* start EXCERPTED RECORDS *

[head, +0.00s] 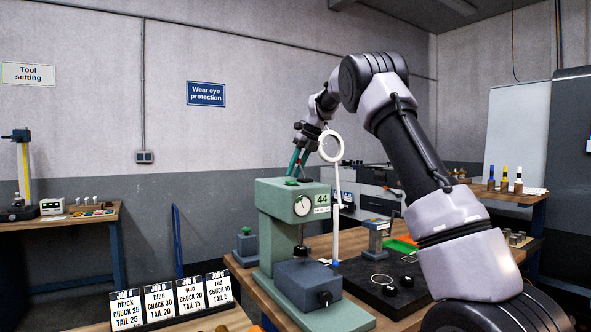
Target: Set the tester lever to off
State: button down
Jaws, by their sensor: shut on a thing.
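The tester (280,207) is a green hardness-tester-like machine on the wooden bench, with a round dial (302,205) and a "44" display (322,198) on its head. My gripper (296,172) points down at the top of the tester's head, with its teal fingers close together. It is shut on a small thing there, apparently the tester lever, which the fingers mostly hide. A small green piece (291,182) shows on the head just below the fingertips. The lever's setting cannot be read from this view.
A white ring lamp (330,146) on a pole stands close to the right of my gripper. A dark plate (375,285) with small parts lies right of the tester. Job cards (175,300) stand at the front left. Open air is left of the tester's head.

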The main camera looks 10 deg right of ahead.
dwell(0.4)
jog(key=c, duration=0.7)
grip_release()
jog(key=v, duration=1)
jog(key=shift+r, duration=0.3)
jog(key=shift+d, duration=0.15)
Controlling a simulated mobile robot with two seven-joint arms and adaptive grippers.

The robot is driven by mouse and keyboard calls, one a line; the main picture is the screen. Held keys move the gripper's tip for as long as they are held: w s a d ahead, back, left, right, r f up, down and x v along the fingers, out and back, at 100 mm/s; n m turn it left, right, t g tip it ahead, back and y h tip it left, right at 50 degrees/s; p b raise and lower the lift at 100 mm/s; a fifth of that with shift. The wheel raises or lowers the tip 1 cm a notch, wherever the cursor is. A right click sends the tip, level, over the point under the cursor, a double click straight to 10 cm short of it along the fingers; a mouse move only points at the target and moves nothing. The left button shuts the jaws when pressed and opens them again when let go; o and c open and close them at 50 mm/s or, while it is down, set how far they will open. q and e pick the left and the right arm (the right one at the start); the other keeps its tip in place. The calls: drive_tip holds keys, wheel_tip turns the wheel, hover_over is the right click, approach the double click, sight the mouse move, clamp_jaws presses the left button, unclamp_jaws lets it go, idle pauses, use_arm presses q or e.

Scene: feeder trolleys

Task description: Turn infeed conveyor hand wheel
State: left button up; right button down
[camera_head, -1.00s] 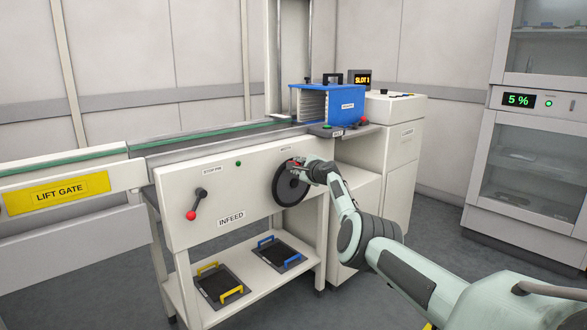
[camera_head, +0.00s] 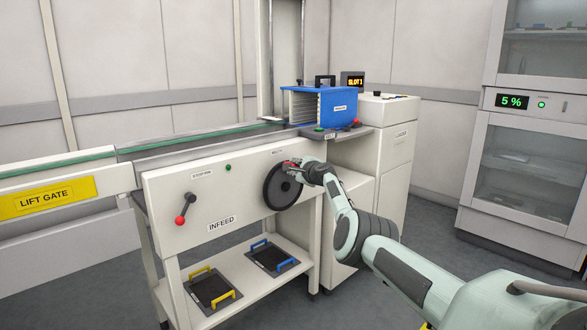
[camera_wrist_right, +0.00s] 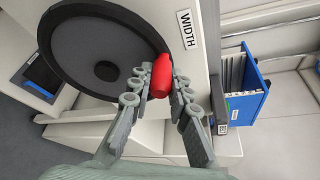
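The infeed hand wheel (camera_head: 278,190) is a black disc on the front of the white infeed panel, below a small label. In the right wrist view the wheel (camera_wrist_right: 85,50) fills the upper left, and the label beside it reads WIDTH (camera_wrist_right: 187,30). Its red handle (camera_wrist_right: 161,76) stands out near the rim. My right gripper (camera_head: 291,165) is at the upper right of the wheel. In the wrist view its two fingers (camera_wrist_right: 160,85) sit on either side of the red handle and appear closed on it. My left gripper is not in view.
A red-knobbed stop pin lever (camera_head: 185,208) is on the same panel to the left. The lower shelf holds two dark trays with yellow (camera_head: 213,286) and blue (camera_head: 272,255) handles. A blue magazine (camera_head: 335,106) stands above right. Open floor lies before the cabinet (camera_head: 515,190).

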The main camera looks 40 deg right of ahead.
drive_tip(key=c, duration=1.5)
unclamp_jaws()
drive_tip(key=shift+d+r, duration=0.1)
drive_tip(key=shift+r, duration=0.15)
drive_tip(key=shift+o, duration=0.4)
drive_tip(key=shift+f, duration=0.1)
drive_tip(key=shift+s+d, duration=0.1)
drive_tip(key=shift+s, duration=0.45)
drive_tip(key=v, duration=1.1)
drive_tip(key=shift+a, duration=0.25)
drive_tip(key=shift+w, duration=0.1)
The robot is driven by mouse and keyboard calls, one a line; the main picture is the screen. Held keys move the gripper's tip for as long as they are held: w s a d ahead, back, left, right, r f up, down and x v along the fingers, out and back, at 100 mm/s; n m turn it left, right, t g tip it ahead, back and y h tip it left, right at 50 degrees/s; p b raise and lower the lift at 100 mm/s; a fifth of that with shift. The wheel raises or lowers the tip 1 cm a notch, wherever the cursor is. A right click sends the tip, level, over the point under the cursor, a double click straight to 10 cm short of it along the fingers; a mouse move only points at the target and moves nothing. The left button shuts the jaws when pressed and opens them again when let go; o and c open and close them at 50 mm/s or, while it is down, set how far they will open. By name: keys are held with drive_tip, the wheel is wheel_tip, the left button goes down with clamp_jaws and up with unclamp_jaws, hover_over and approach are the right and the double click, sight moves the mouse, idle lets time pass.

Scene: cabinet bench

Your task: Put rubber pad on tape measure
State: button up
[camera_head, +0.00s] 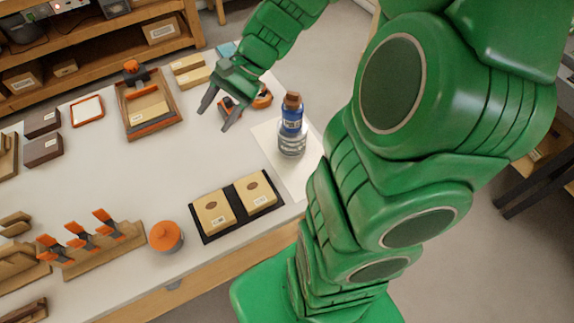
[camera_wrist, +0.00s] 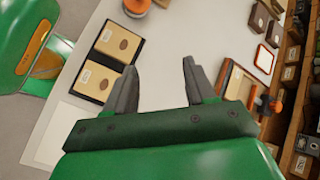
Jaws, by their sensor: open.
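My gripper (camera_head: 213,118) is open and empty above the back right part of the white bench. Its two fingers (camera_wrist: 160,70) show apart in the wrist view, with bare bench between them. An orange-and-dark rounded object (camera_head: 262,98), possibly the tape measure, lies beside and partly behind my gripper; its outline is partly hidden. I cannot tell for sure which object is the rubber pad. A flat pale square with an orange border (camera_head: 87,111) lies at the back left and also shows in the wrist view (camera_wrist: 265,59).
A wooden tray (camera_head: 178,112) holds a labelled box. A black tray (camera_head: 281,202) holds two tan boxes. An orange-lidded jar (camera_head: 166,237) stands near the front edge. The bench middle is clear.

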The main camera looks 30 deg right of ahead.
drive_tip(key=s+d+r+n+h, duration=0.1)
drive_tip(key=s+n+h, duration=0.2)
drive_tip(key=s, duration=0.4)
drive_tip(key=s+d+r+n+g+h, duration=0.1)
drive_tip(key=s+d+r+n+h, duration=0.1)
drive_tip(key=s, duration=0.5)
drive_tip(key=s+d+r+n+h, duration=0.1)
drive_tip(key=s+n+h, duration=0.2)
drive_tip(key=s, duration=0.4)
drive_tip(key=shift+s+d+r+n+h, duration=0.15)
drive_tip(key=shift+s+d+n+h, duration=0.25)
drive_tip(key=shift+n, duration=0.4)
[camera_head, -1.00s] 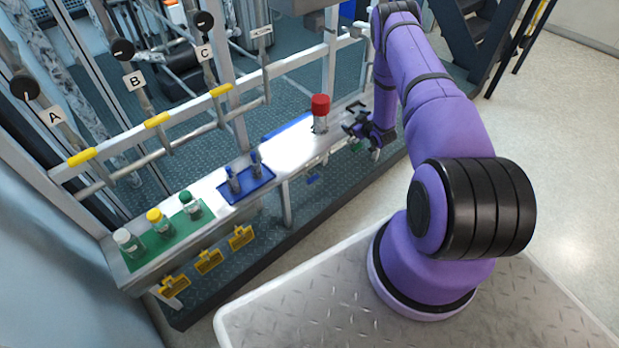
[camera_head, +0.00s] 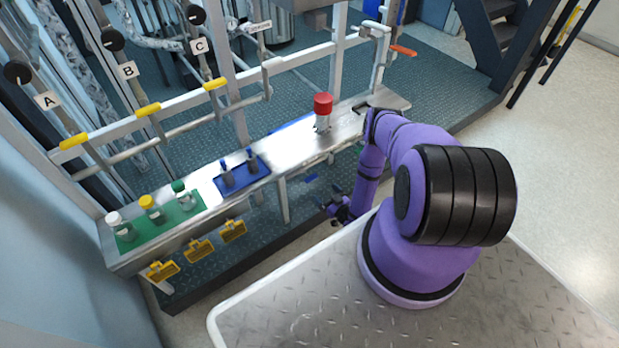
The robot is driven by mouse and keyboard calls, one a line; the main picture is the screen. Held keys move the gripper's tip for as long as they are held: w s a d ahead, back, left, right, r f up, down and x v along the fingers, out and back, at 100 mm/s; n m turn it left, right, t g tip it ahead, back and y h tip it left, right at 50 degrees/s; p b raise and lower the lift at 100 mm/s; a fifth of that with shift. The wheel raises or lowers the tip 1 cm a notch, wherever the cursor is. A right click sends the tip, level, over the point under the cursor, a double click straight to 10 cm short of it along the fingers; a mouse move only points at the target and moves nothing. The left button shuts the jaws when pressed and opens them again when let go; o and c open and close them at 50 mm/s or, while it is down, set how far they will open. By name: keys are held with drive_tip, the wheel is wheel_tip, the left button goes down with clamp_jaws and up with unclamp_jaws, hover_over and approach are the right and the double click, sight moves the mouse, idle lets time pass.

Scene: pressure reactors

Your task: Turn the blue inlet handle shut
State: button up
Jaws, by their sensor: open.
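A small blue handle (camera_head: 311,179) shows below the front edge of the metal shelf (camera_head: 345,133), right of the shelf leg. It looks like the blue inlet handle, but it is too small to tell which way it is turned. My gripper (camera_head: 328,199) is open and empty, low in front of the shelf. It is just below and right of the blue handle in the picture and appears apart from it. The depth between them is hard to judge.
A red-capped bottle (camera_head: 322,112) stands on the shelf above. A blue tray (camera_head: 259,176) and a green mat (camera_head: 130,242) with capped bottles are to the left. Clear floor lies at right.

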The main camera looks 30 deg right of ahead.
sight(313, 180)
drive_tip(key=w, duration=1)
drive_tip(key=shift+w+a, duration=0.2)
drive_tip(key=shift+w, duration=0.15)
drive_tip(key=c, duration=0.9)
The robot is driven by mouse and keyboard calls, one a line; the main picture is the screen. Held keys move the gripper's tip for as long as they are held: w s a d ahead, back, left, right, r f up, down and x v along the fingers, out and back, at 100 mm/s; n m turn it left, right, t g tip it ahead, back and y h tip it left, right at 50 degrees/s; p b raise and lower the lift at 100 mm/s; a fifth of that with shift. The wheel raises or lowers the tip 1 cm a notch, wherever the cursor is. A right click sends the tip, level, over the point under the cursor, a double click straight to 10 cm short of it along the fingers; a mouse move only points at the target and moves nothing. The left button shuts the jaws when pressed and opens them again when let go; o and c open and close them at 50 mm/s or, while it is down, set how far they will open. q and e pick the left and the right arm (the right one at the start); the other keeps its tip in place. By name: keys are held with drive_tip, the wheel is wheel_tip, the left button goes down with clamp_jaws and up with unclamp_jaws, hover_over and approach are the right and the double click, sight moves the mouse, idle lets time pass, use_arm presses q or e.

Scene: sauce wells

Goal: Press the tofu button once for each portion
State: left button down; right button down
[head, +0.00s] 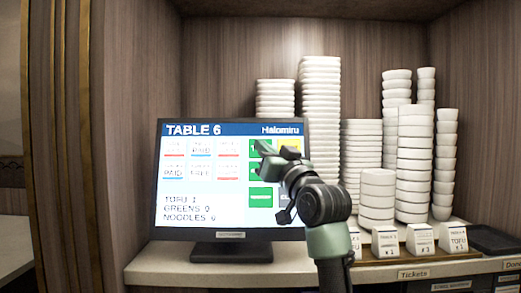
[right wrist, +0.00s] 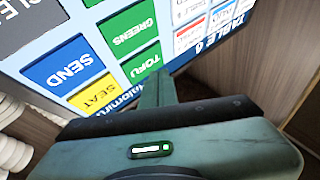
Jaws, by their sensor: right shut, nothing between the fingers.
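The order screen (head: 235,190) stands on the shelf with "TABLE 6" and "Halomiru" along its top. Its lower lines seem to read TOFU 1, GREENS 0, NOODLES 0; the tofu digit is small. My right gripper (head: 268,155) is shut and empty in front of the upper green buttons. In the right wrist view its tip (right wrist: 158,78) is beside the TOFU button. I cannot tell whether it touches the screen. My left gripper is not in view.
A blue SEND button (right wrist: 68,66) lies beside the green column. Stacks of white bowls (head: 321,110) stand behind and right of the screen. Small labelled stands (head: 420,240) line the shelf front, above a Tickets label (head: 413,274). A dark tray (head: 492,240) sits at the right.

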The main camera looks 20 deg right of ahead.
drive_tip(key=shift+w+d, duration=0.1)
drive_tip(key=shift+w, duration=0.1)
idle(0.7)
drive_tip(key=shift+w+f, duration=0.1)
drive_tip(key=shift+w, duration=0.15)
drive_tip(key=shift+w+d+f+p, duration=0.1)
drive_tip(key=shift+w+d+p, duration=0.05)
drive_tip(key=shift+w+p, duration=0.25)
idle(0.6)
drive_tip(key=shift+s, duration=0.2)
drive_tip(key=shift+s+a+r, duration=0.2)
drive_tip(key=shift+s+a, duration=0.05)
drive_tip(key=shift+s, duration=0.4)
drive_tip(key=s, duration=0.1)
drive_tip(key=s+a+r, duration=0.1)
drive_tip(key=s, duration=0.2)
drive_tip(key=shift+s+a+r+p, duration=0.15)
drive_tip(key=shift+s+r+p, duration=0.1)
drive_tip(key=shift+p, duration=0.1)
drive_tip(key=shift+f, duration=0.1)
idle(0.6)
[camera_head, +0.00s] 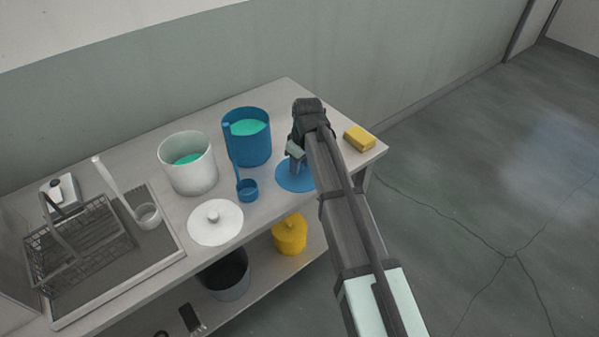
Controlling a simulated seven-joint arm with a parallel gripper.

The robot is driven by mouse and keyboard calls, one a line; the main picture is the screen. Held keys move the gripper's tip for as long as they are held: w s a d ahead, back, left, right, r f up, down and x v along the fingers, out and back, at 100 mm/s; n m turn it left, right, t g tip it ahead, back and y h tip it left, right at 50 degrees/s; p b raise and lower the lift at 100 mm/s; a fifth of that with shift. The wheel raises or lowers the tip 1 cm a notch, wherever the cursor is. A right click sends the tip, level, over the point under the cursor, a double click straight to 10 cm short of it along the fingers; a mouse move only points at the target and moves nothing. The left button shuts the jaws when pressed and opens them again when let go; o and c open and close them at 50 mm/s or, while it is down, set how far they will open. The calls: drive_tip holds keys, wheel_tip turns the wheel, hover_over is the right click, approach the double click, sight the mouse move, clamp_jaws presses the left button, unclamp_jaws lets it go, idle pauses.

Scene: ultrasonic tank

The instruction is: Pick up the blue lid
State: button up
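The blue lid (287,184) is a flat round disc lying on the table, in front of and to the right of the blue pot (249,146). My gripper (295,165) is directly over the lid, pointing down. My arm and gripper cover the lid's right part and its middle, where a knob might be. The fingertips are too small and too hidden to show whether they are apart or closed, or whether they touch the lid. The lid appears flat on the table surface.
A blue ladle (247,189) stands just left of the lid. A yellow sponge (359,138) lies to the right. A white pot (187,163), white lid (215,222), white ladle (147,214) and wire basket (75,248) are further left. A yellow lidded pot (289,235) is on the lower shelf.

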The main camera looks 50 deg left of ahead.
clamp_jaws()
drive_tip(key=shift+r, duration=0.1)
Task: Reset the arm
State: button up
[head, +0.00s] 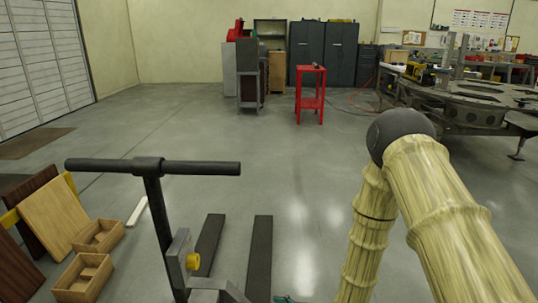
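My gripper is not in view. My arm shows at the right as two thick, pale yellow ribbed links that meet at a dark grey rounded joint. The joint is the highest part of the arm in the picture. Both links run down from it, one nearly straight down and one towards the bottom right corner, and both leave the frame at the bottom. Whether anything is held cannot be seen.
A pallet jack (153,190) stands close in front, left of my arm. Wooden boxes (99,235) and leaning boards (56,214) lie at the left. A large metal plate structure (455,112) stands at the right. The middle floor is clear up to a red stand (311,102).

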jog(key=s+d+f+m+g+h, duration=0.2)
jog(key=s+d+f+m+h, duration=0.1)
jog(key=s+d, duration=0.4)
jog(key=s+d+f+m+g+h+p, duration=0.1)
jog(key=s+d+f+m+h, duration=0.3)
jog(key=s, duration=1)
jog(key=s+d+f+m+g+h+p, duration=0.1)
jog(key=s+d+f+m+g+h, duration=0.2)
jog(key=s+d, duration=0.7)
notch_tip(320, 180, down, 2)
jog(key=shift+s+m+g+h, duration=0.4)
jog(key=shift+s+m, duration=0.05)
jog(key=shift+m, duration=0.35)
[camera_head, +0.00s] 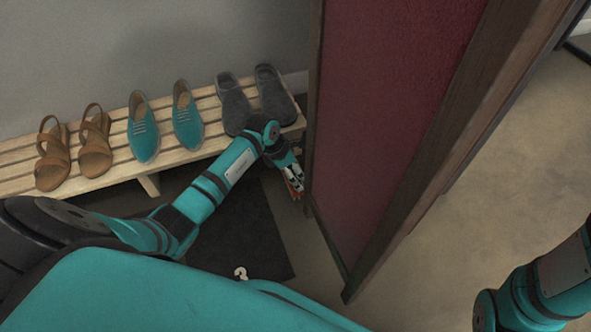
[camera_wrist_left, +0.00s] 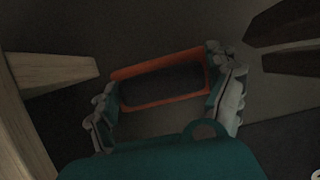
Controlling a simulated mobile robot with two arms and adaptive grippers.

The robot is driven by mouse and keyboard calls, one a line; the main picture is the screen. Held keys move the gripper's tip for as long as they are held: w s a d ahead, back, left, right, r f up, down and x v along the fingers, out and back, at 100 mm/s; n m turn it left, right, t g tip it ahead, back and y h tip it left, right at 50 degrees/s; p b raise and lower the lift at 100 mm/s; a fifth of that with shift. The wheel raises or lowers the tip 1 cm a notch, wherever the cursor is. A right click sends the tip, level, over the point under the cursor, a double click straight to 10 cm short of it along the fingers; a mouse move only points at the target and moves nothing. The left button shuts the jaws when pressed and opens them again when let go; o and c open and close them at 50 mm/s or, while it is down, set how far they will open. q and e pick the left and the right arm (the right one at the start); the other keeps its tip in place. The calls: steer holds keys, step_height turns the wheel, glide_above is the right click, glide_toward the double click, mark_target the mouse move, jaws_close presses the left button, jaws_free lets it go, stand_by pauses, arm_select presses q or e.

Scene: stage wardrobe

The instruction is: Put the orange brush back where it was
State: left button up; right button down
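The orange brush (camera_wrist_left: 162,103) shows in the left wrist view as an orange rim around a dark middle. It spans the space between the two fingers of my left gripper (camera_wrist_left: 165,82), which appear to touch its ends. In the head view my left gripper (camera_head: 294,186) points down beside the right end of the bench, close to the red panel. Only a small orange-red bit of the brush shows there between the fingers. I cannot tell how far it is above the floor. My right gripper is out of view.
A slatted wooden bench (camera_head: 112,171) holds brown sandals (camera_head: 95,146), teal shoes (camera_head: 187,117) and grey shoes (camera_head: 234,104). A tall red panel with a dark wood frame (camera_head: 385,110) stands right of my left gripper. A dark mat (camera_head: 250,235) lies on the floor.

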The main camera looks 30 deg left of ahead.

* end EXCERPTED RECORDS *

EXERCISE INSTRUCTIONS: Both the line containing "[right wrist, +0.00s]" and the line containing "Controlling a simulated seven-joint" belong in the copy, along with every line between them. Reproduce that stretch exactly, without the pictures.

OUTPUT FOR THIS TASK:
[right wrist, +0.00s] 
Jaws, by their sensor: right shut, nothing between the fingers.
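The order screen (head: 235,190) stands on the shelf with "TABLE 6" and "Halomiru" along its top. Its lower lines seem to read TOFU 1, GREENS 0, NOODLES 0; the tofu digit is small. My right gripper (head: 268,155) is shut and empty in front of the upper green buttons. In the right wrist view its tip (right wrist: 158,78) is beside the TOFU button. I cannot tell whether it touches the screen. My left gripper is not in view.
A blue SEND button (right wrist: 68,66) lies beside the green column. Stacks of white bowls (head: 321,110) stand behind and right of the screen. Small labelled stands (head: 420,240) line the shelf front, above a Tickets label (head: 413,274). A dark tray (head: 492,240) sits at the right.

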The main camera looks 20 deg right of ahead.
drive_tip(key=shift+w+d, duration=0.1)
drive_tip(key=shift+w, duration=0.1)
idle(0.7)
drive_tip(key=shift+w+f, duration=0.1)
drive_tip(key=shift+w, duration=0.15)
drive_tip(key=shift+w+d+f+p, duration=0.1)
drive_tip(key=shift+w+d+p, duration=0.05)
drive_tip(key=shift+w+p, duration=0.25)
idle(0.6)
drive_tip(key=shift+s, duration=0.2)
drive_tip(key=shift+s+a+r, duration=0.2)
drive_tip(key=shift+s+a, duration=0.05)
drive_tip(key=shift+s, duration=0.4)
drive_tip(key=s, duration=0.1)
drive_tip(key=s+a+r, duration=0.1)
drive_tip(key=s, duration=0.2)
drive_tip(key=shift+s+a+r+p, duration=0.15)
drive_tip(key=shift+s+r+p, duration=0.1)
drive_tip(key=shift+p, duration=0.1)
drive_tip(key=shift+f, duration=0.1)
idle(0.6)
[camera_head, +0.00s] 
Controlling a simulated seven-joint arm with a parallel gripper.

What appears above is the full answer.